Roger Pizey takes you through all the Basic Techniques you will need. shown in step by step pictures. Every recipe is accompanied by stunning photographs, often two for each bake, the whole cake and a slice, or a variation e.g. Victoria Sponge and Fairy Cakes.
The recipes themselves are clearly laid out with the ingredients and each instruction in the process clearly numbered. There is also a paragraph about the recipe and some recipes have variations too.
Another feature of the book is the pages on ‘Where to Eat Cake’ in various cities around the world.
For me, the standout recipes in this book were the Raspberry Angel Cake, Willie Harcourt-Cooze’s Cloud Forest Chocolate Cake, Pastel de Chocolate Mexicano (A Chilli Chooclate cake), Espresso Marble Cake, Olive Oil Cake with Peaches, Richard Corrigan’s More Stout Than Treacle Cake, Basbousa (a Semolina cake), Banana Cheesecake, Mustikkapiiraat (Finnish Blueberry Buns), Cinnamon Bear Claws and Christopher Farrugia’s Maltese Prinjolata.
Are you getting the picture? I could go on and on because every cake looks fantastic and fascinating and so, so delicious that I want to make them all.
Well written recipes, beautiful pictures, lots of cakes I’ve never even heard of, let alone made, before. The step by step basic techniques is easy to follow and there is also a section at the end of the book called ‘Baking Basics’ which includes recipes for Creme Anglaise, Creme Patissiere Royal Icing, Chocolate Ganache etc.
Not really a book for a beginner baker, the recipes are clear enough but there are many which demand more technique, fine if you have a little experience of baking and want to expand your repertoire.
I’m sure you have gathered that I like the book and I would certainly recommend it, plenty of inspiration for all those baking challenges. And it’s not just me who is impresssed:
For the yeast starter:
15g (1/2 oz) caster sugar
85g (3oz) strong flour
300ml (10floz) full-fat milk, slightly warmed
25g (1oz) fresh yeast
For the dough:
675g (1lb 8 3/4 oz) strong flour
a pinch of nutmeg
140g (5oz) butter, cubed
85g (3oz) caster sugar, plus extra for sprinkling
finely grated zest of 1 lemon
For the decoration
50g (1 3/4 oz) butter, melted
50g (1 3/4 oz) caster sugar
2 tsp ground cinnamon
50g (1 3/4 oz) currants
65ml (2 1/2 fl oz) Stock Syrup
For the Stock Syrup
Makes 65ml (2 1/2 fl oz)
65ml (2 1/2 fl oz) water
65g (2 1/4 oz) caster sugar
1. To make the yeasty mix, stir the sugar and flour into the milk in a pan, then add the years. Keep it warm until it froths up and then drops.
2. To make the dough, sift the four and nutmeg together in a bowl then rub in the butter until it resembles breadcrumbs. Next make a well in the centre of this dry mixture.
3. Whisk the egg, sugar and lemon zest into the yeasty mixture then tip this into the well and mix until the dough is smooth, silky and slightly elastic.

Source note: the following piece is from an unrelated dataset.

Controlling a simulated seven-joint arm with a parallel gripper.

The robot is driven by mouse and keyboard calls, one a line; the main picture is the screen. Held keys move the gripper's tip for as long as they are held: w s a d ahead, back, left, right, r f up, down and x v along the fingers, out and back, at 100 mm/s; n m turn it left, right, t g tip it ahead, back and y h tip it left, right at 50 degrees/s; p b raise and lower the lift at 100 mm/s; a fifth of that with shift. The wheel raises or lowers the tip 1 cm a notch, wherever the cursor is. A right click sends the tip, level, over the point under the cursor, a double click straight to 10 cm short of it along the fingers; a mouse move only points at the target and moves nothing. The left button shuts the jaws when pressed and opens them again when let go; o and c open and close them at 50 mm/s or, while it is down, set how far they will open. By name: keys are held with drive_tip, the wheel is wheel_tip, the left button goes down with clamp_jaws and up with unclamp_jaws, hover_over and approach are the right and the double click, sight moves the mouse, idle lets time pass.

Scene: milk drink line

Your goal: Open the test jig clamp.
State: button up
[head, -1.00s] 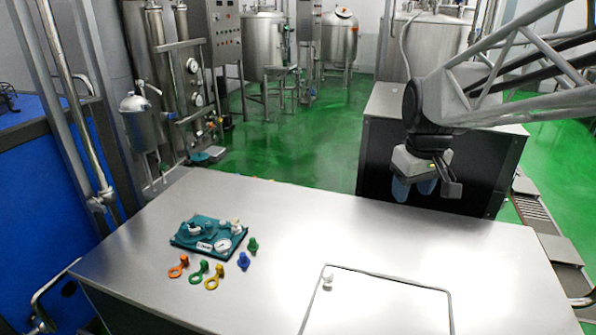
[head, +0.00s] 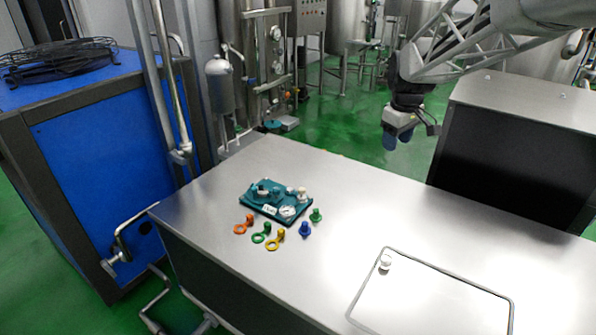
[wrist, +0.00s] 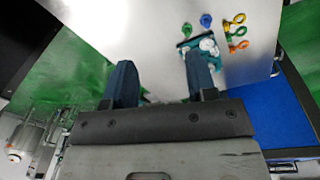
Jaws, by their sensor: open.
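The test jig is a teal block (head: 258,209) with light knobs and a round white gauge. It lies on the steel table (head: 215,222), left of centre in the head view. The jig also shows in the wrist view (wrist: 186,46), small and partly hidden behind a finger. I cannot make out the clamp's position at this size. My gripper (head: 397,140) hangs beyond the table's far edge, to the right of the jig and well apart from it. Its two blue fingers are spread and empty in the wrist view (wrist: 160,82).
Orange, green and yellow ring tags (head: 273,244), a blue plug (head: 305,229) and a green plug (head: 316,215) lie just in front and right of the jig. A framed panel with a white knob (head: 384,262) is at the right. The middle of the table is clear.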

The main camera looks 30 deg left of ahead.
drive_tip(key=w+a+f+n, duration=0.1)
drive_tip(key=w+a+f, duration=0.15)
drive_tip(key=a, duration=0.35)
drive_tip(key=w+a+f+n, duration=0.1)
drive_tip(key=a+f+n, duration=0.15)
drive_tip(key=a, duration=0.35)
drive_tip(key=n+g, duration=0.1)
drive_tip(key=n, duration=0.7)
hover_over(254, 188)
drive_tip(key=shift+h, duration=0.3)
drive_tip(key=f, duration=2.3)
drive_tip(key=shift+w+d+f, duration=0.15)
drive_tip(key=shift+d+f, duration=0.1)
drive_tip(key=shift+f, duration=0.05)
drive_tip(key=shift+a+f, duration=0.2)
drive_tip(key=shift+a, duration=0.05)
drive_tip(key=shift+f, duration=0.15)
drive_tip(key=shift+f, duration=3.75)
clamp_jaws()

Allow it to rest for 1 hour wrapped in clingfilm.
4. Grease and line a baking sheet with baking parchment.
5. on a lightly floured surface roll out the dough to a square shape about 4 cm (1 1/2 in) thick, then brush with melted butter, Sprinkle sugar, cinnamon and currants over the surface.
Of course, I cheated! I didn’t have any fresh yeast, so used Fast Action Yeast, put all the dough ingredients and the starter ingredients, substituting the dried for fresh yeast, into the bread maker and put it onto the dough programme. You could use your stand mixer with a dough hook, or just place it all in a bowl and mix by hand. The dough still came out silky smooth and the buns were well risen and tasted great.
The World’s Best Cakes by Roger Pizey
Published by Jacqui Small LLP
Available for £15-16 at online retailers
I’m entering these Chelsea Buns for Tea Time Treats, the blog challenge run by Karen at Lavender and Lovage and Kate at What Kate Baked. The theme this month is Sweet Breads and Yeast Breads, so my Chelsea Buns fit perfectly and, believe me, they are a treat!